## Goal
All material below is to be reproduced exactly.

## Information provided

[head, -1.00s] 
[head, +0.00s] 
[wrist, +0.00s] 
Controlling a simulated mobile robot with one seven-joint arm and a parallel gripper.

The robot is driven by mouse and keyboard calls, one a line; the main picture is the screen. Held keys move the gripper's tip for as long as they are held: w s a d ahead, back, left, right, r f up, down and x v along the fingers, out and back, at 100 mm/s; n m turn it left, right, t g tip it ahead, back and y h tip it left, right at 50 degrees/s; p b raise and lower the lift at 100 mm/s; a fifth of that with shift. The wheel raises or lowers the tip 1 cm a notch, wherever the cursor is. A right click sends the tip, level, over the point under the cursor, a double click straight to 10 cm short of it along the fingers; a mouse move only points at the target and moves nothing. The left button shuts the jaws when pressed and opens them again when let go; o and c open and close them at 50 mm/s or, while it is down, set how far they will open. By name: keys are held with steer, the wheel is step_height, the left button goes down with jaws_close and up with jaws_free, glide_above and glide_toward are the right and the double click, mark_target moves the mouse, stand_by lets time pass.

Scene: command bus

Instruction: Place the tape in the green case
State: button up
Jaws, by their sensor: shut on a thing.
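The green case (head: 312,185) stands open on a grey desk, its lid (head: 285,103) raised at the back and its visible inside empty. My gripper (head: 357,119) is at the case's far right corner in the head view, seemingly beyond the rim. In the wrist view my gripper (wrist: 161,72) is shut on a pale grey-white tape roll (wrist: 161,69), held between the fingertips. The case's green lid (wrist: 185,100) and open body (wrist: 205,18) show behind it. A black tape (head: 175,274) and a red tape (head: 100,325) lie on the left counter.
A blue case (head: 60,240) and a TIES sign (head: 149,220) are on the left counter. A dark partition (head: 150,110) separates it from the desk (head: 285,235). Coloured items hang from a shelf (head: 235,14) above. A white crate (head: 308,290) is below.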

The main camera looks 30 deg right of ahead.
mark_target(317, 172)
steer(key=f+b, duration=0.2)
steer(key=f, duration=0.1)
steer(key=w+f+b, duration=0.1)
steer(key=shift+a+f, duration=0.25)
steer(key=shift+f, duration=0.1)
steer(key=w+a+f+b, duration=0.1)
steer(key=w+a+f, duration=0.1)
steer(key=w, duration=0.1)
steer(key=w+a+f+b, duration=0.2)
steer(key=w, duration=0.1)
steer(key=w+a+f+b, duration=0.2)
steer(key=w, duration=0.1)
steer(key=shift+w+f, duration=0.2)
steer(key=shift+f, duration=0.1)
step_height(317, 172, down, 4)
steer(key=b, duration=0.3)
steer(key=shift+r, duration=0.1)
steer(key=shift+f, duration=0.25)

## Output below
[head, -1.00s] 
[head, +0.00s] 
[wrist, +0.00s] 
Controlling a simulated mobile robot with one seven-joint arm and a parallel gripper.

The robot is driven by mouse and keyboard calls, one a line; the main picture is the screen. Held keys move the gripper's tip for as long as they are held: w s a d ahead, back, left, right, r f up, down and x v along the fingers, out and back, at 100 mm/s; n m turn it left, right, t g tip it ahead, back and y h tip it left, right at 50 degrees/s; p b raise and lower the lift at 100 mm/s; a fifth of that with shift. The wheel raises or lowers the tip 1 cm a notch, wherever the cursor is. A right click sends the tip, level, over the point under the cursor, a double click straight to 10 cm short of it along the fingers; a mouse move only points at the target and moves nothing. The left button shuts the jaws when pressed and opens them again when let go; o and c open and close them at 50 mm/s or, while it is down, set how far they will open. By name: keys are held with steer, the wheel is step_height, the left button goes down with jaws_close and up with jaws_free, glide_above and glide_toward are the right and the double click, mark_target moves the mouse, stand_by lets time pass.

Scene: command bus

Instruction: Place the tape in the green case
State: button up
Jaws, by their sensor: shut on a thing.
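The green case (head: 312,185) stands open on a grey desk, its lid (head: 285,103) raised at the back and its visible inside empty. My gripper (head: 357,119) is at the case's far right corner in the head view, seemingly beyond the rim. In the wrist view my gripper (wrist: 161,72) is shut on a pale grey-white tape roll (wrist: 161,69), held between the fingertips. The case's green lid (wrist: 185,100) and open body (wrist: 205,18) show behind it. A black tape (head: 175,274) and a red tape (head: 100,325) lie on the left counter.
A blue case (head: 60,240) and a TIES sign (head: 149,220) are on the left counter. A dark partition (head: 150,110) separates it from the desk (head: 285,235). Coloured items hang from a shelf (head: 235,14) above. A white crate (head: 308,290) is below.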

The main camera looks 30 deg right of ahead.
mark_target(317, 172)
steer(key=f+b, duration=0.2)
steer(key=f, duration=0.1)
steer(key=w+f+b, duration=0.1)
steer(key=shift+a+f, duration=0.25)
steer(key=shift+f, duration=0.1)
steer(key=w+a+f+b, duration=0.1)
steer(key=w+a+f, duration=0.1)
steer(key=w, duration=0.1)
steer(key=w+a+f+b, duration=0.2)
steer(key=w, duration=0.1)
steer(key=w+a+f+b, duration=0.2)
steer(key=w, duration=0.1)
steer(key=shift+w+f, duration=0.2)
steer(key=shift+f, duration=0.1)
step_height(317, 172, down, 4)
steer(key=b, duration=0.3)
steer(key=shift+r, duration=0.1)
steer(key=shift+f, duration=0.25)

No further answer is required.